Feast of St. Stephen: Love your enemies

Today, the day after Christmas, is the Feast of St. Stephen, the first Christian martyr. As he was being stoned to death, he prayed for his attackers.
There is a video of the Christmas Eve dinner at Mar-A-Lago. Trump is sitting at a cordoned-off table, with his wife Melania and an unidentified man. Melania is talking to the man, Trump is alone, mostly ignored. It was sad.
In Buddhist traditions, we are asked to treat enemies as treasures and spiritual friends:
When I see ill-natured people,
Overwhelmed by wrong deeds and pain,
May I cherish them as something rare,
As though I had found a treasure-trove…
Even if someone whom I have helped
And in whom I have placed my hopes
Does great wrong by harming me,
May I see them as an excellent spiritual friend.

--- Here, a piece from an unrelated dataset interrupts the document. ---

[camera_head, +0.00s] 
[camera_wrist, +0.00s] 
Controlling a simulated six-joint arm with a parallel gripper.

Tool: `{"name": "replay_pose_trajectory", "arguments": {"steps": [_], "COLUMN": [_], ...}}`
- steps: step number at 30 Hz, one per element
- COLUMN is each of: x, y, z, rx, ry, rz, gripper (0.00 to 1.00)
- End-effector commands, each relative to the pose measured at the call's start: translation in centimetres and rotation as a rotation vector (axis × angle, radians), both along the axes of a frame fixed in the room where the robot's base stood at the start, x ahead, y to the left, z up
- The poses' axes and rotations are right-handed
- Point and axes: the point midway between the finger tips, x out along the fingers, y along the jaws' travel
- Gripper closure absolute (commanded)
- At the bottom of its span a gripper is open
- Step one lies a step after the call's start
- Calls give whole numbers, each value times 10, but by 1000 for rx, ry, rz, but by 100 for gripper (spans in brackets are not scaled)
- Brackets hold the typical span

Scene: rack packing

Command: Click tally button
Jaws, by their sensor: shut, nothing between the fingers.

If you are one of the many affected directly or indirectly by what appears to be a one-man mission to carelessly hurt others and make things worse, it is beyond challenging to “love your enemy”—no matter that we have that advice on good authority.
A couple of things:
Empathy makes you stronger, not weaker.
Empathy does not mean giving up on trying to work against the worst and for the best, including opposition to those “ill-natured people, overwhelmed by wrong deeds and pain.”